# Work required:
Locate the line that contains "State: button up". Copy it and every following line through the end of the records, exactly, and include nothing else.

# Collected data:
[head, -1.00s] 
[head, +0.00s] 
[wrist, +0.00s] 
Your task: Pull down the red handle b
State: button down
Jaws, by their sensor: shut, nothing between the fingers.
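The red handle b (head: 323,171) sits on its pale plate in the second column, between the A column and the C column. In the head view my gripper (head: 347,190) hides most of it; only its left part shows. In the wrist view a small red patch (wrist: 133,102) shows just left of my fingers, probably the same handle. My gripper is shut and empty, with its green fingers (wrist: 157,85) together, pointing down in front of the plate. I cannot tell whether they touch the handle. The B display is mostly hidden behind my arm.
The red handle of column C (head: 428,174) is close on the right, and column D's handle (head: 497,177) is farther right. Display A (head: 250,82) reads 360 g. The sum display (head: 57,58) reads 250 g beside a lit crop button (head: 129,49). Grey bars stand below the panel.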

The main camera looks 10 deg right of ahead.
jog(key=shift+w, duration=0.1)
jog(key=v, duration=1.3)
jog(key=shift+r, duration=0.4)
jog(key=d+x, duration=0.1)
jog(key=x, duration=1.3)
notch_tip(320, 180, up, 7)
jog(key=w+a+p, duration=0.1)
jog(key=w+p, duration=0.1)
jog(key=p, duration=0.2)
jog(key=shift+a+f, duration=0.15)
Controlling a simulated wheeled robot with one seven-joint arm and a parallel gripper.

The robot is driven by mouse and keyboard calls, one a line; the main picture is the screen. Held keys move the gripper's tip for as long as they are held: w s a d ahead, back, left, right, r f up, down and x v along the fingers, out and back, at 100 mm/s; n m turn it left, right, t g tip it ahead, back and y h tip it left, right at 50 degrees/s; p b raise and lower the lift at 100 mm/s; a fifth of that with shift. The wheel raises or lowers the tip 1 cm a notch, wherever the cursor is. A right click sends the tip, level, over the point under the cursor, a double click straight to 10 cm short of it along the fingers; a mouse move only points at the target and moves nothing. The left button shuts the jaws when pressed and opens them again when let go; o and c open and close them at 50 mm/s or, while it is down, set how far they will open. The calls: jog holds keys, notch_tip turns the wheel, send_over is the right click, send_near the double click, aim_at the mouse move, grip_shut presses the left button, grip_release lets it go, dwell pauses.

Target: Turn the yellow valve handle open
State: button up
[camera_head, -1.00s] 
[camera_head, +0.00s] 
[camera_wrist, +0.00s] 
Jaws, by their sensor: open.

# Complete answer:
State: button up
[camera_head, -1.00s] 
[camera_head, +0.00s] 
[camera_wrist, +0.00s] 
Jaws, by their sensor: open.

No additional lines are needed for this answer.